Goodreads sells the book like:
``Here is Ignatius Reilly: slob extraordinary, a mad Oliver Hardy, a fat Don Quixote, a perverse Thomas Aquinas rolled into one, who is in violent revolt against the entire modern age, lying in his flannel nightshirt in a back bedroom on Constantinople Street in New Orleans, who between gigantic seizures of flatulence and eructations is filling dozens of Big Chief tablets with invective.
His mother thinks he needs to go to work. He does, in a succession of jobs. Each job rapidly escalates into a lunatic adventure, a full-blown disaster; yet each has, like Don Quixote's, its own eerie logic.

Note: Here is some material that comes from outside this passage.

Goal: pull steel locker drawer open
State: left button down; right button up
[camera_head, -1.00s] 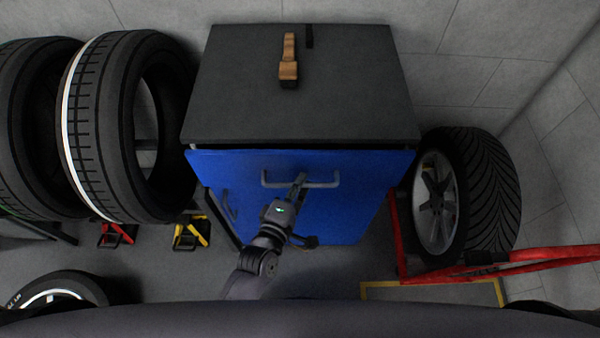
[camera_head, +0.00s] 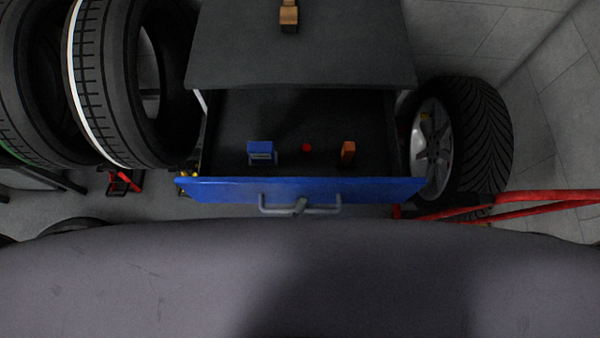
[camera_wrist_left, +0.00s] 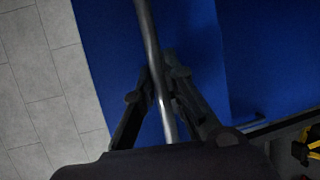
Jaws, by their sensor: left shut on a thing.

His girlfriend, Myrna Minkoff of the Bronx, thinks he needs sex.
Ignatius is an intellectual, ideologue, deadbeat, goof-off, glutton, who should repel the reader with his gargantuan bloats, his thunderous contempt, and one-man war against everybody: Freud, homosexuals, heterosexuals, Protestants, and the assorted excesses of modern times.
A tragicomedy, set in New Orleans.``
The hardcover book is some 352 pages and the unabridged audiobook (published by Blackstone Audiobooks) is thirteen hours and thirty-two minutes.